Do this. Transcribe the material below exactly as it appears.

* START Records supplied *

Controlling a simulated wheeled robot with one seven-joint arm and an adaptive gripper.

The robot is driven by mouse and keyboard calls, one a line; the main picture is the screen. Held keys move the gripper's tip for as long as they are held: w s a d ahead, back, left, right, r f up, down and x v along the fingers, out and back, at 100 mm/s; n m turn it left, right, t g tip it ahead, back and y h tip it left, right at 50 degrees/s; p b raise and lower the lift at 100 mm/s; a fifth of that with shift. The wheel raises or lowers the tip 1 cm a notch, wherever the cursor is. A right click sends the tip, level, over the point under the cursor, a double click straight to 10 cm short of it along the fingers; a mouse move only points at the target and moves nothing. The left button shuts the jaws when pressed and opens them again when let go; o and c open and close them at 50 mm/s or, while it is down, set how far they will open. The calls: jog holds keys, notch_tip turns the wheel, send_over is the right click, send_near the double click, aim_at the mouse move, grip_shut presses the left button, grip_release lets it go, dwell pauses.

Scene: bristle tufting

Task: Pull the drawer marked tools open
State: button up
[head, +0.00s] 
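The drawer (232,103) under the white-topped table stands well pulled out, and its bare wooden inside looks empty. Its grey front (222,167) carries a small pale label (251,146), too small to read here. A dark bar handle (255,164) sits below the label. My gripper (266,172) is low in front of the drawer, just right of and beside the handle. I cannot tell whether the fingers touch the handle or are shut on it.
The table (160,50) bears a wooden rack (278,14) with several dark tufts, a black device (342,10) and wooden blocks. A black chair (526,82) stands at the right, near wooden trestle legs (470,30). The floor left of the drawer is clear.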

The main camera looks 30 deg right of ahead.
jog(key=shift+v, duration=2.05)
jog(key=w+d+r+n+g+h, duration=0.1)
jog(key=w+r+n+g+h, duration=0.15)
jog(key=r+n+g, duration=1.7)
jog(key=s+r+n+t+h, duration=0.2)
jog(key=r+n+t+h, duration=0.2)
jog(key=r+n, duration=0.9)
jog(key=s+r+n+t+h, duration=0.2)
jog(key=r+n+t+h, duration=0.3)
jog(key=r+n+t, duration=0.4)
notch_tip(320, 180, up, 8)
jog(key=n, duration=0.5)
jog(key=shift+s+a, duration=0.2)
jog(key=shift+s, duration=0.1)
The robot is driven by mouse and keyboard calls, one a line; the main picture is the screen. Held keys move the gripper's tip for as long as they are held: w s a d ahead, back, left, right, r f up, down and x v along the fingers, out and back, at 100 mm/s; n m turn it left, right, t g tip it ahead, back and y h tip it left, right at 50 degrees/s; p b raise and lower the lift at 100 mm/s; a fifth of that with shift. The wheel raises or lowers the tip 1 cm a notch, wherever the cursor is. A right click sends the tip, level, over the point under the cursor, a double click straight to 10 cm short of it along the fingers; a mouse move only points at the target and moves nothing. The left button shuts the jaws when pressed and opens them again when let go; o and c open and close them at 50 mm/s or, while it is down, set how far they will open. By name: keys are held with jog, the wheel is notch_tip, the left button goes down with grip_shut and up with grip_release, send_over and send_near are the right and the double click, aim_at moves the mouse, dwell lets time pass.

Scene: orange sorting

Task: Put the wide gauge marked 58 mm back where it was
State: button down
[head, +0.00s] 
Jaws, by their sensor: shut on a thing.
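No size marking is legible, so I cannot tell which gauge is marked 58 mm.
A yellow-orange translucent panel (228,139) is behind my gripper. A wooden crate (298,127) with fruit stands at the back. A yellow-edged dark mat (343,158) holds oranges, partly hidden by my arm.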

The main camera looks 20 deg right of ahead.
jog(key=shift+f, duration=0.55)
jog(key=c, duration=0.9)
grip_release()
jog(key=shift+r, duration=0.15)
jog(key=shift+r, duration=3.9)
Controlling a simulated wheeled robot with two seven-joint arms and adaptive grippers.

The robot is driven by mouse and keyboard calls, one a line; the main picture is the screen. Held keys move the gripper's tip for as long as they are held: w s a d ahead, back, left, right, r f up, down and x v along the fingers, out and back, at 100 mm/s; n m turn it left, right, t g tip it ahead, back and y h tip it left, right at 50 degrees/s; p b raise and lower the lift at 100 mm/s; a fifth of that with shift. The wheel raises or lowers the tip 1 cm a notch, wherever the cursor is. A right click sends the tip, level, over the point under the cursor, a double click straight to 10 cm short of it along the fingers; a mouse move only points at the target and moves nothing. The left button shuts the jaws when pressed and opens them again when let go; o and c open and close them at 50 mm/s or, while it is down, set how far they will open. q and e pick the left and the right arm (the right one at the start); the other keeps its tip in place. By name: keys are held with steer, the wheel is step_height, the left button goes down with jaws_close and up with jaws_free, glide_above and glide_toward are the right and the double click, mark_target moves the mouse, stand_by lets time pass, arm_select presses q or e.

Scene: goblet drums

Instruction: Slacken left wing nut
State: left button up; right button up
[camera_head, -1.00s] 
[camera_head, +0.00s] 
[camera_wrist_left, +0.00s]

* END Records supplied *

Written response.
Controlling a simulated wheeled robot with one seven-joint arm and an adaptive gripper.

The robot is driven by mouse and keyboard calls, one a line; the main picture is the screen. Held keys move the gripper's tip for as long as they are held: w s a d ahead, back, left, right, r f up, down and x v along the fingers, out and back, at 100 mm/s; n m turn it left, right, t g tip it ahead, back and y h tip it left, right at 50 degrees/s; p b raise and lower the lift at 100 mm/s; a fifth of that with shift. The wheel raises or lowers the tip 1 cm a notch, wherever the cursor is. A right click sends the tip, level, over the point under the cursor, a double click straight to 10 cm short of it along the fingers; a mouse move only points at the target and moves nothing. The left button shuts the jaws when pressed and opens them again when let go; o and c open and close them at 50 mm/s or, while it is down, set how far they will open. The calls: jog holds keys, notch_tip turns the wheel, send_over is the right click, send_near the double click, aim_at the mouse move, grip_shut presses the left button, grip_release lets it go, dwell pauses.

Scene: bristle tufting

Task: Pull the drawer marked tools open
State: button up
[head, +0.00s] 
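The drawer (232,103) under the white-topped table stands well pulled out, and its bare wooden inside looks empty. Its grey front (222,167) carries a small pale label (251,146), too small to read here. A dark bar handle (255,164) sits below the label. My gripper (266,172) is low in front of the drawer, just right of and beside the handle. I cannot tell whether the fingers touch the handle or are shut on it.
The table (160,50) bears a wooden rack (278,14) with several dark tufts, a black device (342,10) and wooden blocks. A black chair (526,82) stands at the right, near wooden trestle legs (470,30). The floor left of the drawer is clear.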

The main camera looks 30 deg right of ahead.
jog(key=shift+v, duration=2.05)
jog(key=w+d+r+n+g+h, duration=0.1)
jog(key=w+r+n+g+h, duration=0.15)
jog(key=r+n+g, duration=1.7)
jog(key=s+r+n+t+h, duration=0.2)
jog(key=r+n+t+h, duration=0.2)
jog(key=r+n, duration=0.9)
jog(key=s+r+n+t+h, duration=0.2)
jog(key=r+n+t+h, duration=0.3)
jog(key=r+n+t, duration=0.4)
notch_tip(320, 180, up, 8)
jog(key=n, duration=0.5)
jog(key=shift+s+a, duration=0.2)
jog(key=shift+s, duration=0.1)
The robot is driven by mouse and keyboard calls, one a line; the main picture is the screen. Held keys move the gripper's tip for as long as they are held: w s a d ahead, back, left, right, r f up, down and x v along the fingers, out and back, at 100 mm/s; n m turn it left, right, t g tip it ahead, back and y h tip it left, right at 50 degrees/s; p b raise and lower the lift at 100 mm/s; a fifth of that with shift. The wheel raises or lowers the tip 1 cm a notch, wherever the cursor is. A right click sends the tip, level, over the point under the cursor, a double click straight to 10 cm short of it along the fingers; a mouse move only points at the target and moves nothing. The left button shuts the jaws when pressed and opens them again when let go; o and c open and close them at 50 mm/s or, while it is down, set how far they will open. By name: keys are held with jog, the wheel is notch_tip, the left button goes down with grip_shut and up with grip_release, send_over and send_near are the right and the double click, aim_at moves the mouse, dwell lets time pass.

Scene: orange sorting

Task: Put the wide gauge marked 58 mm back where it was
State: button down
[head, +0.00s] 
Jaws, by their sensor: shut on a thing.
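No size marking is legible, so I cannot tell which gauge is marked 58 mm.
A yellow-orange translucent panel (228,139) is behind my gripper. A wooden crate (298,127) with fruit stands at the back. A yellow-edged dark mat (343,158) holds oranges, partly hidden by my arm.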

The main camera looks 20 deg right of ahead.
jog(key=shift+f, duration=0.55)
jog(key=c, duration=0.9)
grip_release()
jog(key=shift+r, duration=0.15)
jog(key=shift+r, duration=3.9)
Controlling a simulated wheeled robot with two seven-joint arms and adaptive grippers.

The robot is driven by mouse and keyboard calls, one a line; the main picture is the screen. Held keys move the gripper's tip for as long as they are held: w s a d ahead, back, left, right, r f up, down and x v along the fingers, out and back, at 100 mm/s; n m turn it left, right, t g tip it ahead, back and y h tip it left, right at 50 degrees/s; p b raise and lower the lift at 100 mm/s; a fifth of that with shift. The wheel raises or lowers the tip 1 cm a notch, wherever the cursor is. A right click sends the tip, level, over the point under the cursor, a double click straight to 10 cm short of it along the fingers; a mouse move only points at the target and moves nothing. The left button shuts the jaws when pressed and opens them again when let go; o and c open and close them at 50 mm/s or, while it is down, set how far they will open. q and e pick the left and the right arm (the right one at the start); the other keeps its tip in place. By name: keys are held with steer, the wheel is step_height, the left button goes down with jaws_close and up with jaws_free, glide_above and glide_toward are the right and the double click, mark_target moves the mouse, stand_by lets time pass, arm_select presses q or e.

Scene: goblet drums

Instruction: Slacken left wing nut
State: left button up; right button up
[camera_head, -1.00s] 
[camera_head, +0.00s] 
[camera_wrist_left, +0.00s]

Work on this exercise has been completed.